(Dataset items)

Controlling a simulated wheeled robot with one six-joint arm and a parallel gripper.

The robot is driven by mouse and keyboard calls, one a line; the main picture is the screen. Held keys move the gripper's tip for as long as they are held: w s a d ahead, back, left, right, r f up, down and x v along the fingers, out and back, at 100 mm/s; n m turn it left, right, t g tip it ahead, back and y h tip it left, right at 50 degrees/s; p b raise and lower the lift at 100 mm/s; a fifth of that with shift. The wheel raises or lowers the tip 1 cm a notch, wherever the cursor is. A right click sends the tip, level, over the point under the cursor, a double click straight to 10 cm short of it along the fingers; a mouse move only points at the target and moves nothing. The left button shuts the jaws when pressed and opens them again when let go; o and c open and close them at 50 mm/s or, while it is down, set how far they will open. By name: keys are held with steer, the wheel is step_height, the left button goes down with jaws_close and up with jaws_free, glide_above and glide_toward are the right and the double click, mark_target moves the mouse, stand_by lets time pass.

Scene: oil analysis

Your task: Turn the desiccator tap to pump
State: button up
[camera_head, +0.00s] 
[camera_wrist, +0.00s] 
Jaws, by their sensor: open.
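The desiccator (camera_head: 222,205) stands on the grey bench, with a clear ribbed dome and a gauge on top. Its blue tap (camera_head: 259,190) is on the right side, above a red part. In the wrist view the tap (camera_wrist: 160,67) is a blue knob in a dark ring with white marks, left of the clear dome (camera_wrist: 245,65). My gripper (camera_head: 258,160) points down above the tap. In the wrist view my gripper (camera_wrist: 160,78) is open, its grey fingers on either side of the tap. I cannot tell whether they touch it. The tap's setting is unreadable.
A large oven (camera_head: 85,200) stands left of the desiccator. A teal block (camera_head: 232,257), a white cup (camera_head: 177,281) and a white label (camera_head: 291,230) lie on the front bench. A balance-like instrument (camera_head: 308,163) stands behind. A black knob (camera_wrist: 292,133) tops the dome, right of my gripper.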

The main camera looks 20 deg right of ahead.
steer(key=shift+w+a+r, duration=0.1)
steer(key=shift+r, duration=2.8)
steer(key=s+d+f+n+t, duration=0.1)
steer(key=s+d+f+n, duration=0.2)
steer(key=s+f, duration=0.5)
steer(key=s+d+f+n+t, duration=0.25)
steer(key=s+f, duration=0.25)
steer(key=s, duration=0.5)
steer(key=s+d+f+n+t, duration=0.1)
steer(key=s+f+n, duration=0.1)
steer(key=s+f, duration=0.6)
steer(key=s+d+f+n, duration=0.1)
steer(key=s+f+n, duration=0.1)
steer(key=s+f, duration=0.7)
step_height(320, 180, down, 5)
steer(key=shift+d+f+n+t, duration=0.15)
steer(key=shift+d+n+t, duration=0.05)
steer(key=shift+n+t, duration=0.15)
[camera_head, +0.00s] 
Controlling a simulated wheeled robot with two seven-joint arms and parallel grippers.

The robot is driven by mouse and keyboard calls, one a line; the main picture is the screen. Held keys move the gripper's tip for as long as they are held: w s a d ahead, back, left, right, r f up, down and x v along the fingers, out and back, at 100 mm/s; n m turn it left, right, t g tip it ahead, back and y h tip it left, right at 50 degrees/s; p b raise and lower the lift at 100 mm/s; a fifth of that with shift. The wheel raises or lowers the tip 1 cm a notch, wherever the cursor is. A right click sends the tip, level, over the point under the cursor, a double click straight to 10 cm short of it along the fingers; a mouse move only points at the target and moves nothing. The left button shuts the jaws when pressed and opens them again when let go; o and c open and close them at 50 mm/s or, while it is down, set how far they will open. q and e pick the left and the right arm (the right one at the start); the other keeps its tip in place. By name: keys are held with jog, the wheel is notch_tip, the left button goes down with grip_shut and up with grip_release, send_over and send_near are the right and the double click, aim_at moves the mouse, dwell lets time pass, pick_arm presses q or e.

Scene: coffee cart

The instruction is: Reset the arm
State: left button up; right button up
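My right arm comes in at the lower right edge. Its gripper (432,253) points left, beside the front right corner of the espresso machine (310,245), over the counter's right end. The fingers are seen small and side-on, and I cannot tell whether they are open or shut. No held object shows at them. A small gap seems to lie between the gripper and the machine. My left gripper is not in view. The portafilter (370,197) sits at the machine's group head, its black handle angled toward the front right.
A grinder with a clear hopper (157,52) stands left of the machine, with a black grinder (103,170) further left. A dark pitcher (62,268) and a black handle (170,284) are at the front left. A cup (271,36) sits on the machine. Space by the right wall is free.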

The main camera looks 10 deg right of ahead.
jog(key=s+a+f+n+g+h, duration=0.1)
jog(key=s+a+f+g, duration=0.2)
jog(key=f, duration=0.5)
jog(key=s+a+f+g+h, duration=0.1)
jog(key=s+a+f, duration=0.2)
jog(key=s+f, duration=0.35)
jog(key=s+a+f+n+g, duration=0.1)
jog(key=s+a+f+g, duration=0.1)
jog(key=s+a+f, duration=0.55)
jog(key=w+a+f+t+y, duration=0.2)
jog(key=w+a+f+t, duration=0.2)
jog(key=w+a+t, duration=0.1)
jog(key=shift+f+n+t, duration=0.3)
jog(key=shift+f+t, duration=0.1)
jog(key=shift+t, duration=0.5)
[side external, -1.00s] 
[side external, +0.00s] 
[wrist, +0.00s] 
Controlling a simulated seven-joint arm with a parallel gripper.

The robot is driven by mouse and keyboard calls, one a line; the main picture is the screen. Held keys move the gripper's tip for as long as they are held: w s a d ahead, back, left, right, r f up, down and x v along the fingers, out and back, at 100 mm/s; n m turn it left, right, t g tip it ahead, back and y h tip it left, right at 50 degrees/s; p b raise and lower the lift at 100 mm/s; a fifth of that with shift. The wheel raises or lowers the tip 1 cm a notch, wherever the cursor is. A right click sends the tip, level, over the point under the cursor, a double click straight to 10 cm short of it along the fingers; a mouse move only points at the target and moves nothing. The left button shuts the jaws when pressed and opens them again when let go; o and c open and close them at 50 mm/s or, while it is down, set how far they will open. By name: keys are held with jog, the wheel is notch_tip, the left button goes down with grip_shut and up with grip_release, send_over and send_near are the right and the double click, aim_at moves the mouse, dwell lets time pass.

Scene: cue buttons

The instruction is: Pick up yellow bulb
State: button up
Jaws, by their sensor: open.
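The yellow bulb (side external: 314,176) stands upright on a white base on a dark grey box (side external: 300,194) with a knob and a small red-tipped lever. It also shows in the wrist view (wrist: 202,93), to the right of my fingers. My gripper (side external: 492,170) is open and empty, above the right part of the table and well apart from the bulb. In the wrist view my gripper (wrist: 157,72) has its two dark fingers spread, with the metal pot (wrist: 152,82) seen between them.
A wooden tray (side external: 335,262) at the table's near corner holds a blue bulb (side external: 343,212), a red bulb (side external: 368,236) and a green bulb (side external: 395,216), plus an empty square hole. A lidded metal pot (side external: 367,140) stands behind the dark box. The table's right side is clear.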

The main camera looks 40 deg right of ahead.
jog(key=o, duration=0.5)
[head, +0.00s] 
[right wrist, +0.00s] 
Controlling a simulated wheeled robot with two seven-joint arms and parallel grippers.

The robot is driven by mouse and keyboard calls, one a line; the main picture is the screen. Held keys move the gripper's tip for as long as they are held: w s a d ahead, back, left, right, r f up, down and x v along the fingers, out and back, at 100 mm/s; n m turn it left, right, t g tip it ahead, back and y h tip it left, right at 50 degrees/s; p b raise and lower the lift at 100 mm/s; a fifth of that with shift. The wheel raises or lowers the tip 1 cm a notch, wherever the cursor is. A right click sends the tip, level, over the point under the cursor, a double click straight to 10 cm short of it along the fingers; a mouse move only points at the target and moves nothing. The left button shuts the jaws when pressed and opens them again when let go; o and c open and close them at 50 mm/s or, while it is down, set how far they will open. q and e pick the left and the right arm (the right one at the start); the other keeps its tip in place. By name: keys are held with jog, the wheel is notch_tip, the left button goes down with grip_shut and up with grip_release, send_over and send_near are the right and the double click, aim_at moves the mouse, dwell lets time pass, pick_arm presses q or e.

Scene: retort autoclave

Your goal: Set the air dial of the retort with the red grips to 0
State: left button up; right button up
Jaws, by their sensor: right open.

**Task requirements**:
In the listing above, find the line with "Scene: coffee cart" and the line with "Controlling a simulated seven-joint", then print exactly those two lines and every line between them, and nothing more.

**Solved exercise**:
Scene: coffee cart

The instruction is: Reset the arm
State: left button up; right button up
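My right arm comes in at the lower right edge. Its gripper (432,253) points left, beside the front right corner of the espresso machine (310,245), over the counter's right end. The fingers are seen small and side-on, and I cannot tell whether they are open or shut. No held object shows at them. A small gap seems to lie between the gripper and the machine. My left gripper is not in view. The portafilter (370,197) sits at the machine's group head, its black handle angled toward the front right.
A grinder with a clear hopper (157,52) stands left of the machine, with a black grinder (103,170) further left. A dark pitcher (62,268) and a black handle (170,284) are at the front left. A cup (271,36) sits on the machine. Space by the right wall is free.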

The main camera looks 10 deg right of ahead.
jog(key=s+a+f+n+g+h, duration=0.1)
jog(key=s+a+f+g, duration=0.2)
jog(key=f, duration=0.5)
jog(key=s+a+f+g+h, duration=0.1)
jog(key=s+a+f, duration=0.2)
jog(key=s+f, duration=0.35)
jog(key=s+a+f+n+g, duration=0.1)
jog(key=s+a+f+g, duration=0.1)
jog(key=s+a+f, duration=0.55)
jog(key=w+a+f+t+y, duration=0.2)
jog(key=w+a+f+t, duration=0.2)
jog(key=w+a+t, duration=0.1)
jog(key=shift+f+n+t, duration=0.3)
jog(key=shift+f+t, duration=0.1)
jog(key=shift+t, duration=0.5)
[side external, -1.00s] 
[side external, +0.00s] 
[wrist, +0.00s] 
Controlling a simulated seven-joint arm with a parallel gripper.

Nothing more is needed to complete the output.